When used in the public sphere, it tends be laced with at least some ironic intent.
Mam, on the other hand, was the semi-formal and respectable alternative, suitable for both conversation and print.
And yes, it has always had competition from the great maternal powers to our west (Mom-world) and east (where Mum still reigns, in every sense).
In fact, there was a time when the latter seemed to be the bigger threat, thanks to the vast ranks of Mumsnet users massing on our sea-borders.
But the uniquely-Irish Mam seemed to have been holding her own on both fronts. Then, overnight, or so it appears, she capitulated to the pressures of American-accented globalisation.
I suspect not even Unesco heritage listing would save her now, although maybe Brexit might. France will soon be our nearest neighbour in the EU and is a natural ally on this issue, the French equivalent being Maman. Time will tell.
For now, I’m tempted to find some profound reason behind this maternal vowel shift. And the natural suspicion with all such sudden changes in the way we speak is that it’s a conscious rejection of something considered old-fashioned or embarrassing.
The once-notorious Dart accent is an obvious precedent. Thirty-odd years ago, a generation of young people – many of whom lived nowhere near the DART – spontaneously decided that the broad vowel sounds of their elders – in particular they way they pronounced the diphthong “ou” or “ow” – were things now best avoided, like buttermilk or snuff tobacco.
The resultant strangulated attempts to say “how now”, “brown cow”, or “roundabout” set the teeth of older people on edge for decades afterwards. Despite which, Dart-speakers got their own TV shows eventually and the sound became normalised.
But along with the GAA, the Irish mother is one of the few institutions to have emerged unscathed in the great social changes that have swept this country over the past generation. And yet she too now appears to have had phonetic reform forced upon her.

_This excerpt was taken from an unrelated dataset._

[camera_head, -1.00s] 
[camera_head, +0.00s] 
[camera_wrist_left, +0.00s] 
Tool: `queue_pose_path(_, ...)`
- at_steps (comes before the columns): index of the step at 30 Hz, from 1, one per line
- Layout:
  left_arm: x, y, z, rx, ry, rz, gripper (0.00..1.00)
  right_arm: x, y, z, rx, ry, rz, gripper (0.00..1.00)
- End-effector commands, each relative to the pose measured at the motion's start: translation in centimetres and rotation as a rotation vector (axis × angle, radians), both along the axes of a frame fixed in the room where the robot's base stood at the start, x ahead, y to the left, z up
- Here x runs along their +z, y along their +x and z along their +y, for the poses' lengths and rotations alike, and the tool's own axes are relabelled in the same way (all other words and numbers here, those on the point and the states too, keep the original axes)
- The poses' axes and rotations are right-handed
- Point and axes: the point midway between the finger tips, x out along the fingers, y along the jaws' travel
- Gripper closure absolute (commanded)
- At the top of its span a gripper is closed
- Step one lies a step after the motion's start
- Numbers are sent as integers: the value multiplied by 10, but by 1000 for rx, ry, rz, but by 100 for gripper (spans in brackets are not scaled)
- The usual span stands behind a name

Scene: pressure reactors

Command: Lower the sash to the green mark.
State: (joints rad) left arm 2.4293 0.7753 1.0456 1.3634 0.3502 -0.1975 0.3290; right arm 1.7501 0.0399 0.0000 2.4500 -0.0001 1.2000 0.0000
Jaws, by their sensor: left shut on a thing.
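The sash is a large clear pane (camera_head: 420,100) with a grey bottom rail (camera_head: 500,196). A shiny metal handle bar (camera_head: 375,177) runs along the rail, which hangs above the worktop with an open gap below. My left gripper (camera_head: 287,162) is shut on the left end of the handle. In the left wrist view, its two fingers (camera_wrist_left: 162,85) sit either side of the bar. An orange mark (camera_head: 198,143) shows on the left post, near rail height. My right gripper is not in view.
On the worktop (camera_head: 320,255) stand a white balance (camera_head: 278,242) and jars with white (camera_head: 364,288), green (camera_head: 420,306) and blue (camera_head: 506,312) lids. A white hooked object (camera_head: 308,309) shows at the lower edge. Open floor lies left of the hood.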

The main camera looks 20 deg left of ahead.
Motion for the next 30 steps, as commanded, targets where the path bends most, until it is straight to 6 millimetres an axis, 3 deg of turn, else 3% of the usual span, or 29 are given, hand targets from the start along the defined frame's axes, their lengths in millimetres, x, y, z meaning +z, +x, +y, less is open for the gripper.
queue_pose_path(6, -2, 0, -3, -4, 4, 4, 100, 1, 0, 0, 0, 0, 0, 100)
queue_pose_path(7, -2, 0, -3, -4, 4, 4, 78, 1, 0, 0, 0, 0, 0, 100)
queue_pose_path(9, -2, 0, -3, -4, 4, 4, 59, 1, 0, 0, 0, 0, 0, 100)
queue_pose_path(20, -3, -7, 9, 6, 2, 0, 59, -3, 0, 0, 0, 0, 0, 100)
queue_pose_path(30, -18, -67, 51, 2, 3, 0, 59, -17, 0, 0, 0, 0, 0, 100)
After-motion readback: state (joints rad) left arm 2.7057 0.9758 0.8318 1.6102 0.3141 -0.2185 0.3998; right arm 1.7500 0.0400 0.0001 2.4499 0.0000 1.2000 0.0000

It can hardly have anything to do with the US history of "mammy", which has a whole different meaning there. Thus my Oxford English Dictionary still lists a second meaning of the term (after "child's word for mother") to be "coloured woman in charge of white children".
And the black Mammy was indeed a stock character in many books and films of the American south, from Gone with the Wind to Forrest Gump. She was also the inspiration for the old Vaudeville song, made famous by Al Jolson. When the singer says he'd walk "a million miles/for one of your smiles", it's his surrogate Mammy (back in "Alabammy") he's eulogising.
That must have added to the cultural complications of exporting a recent RTÉ series, otherwise very successful overseas, in which an Irish man placed his mother in various fraught situations and recorded her reactions.
Not, by the way, that I'm blaming Baz Ashmawy for the decline of the traditional Irish terms for mother. On the contrary, he did his best to revive them. It's just unfortunate that his 50 Ways to Kill Your Mammy should also have coincided with the mysterious disappearance of "Mam".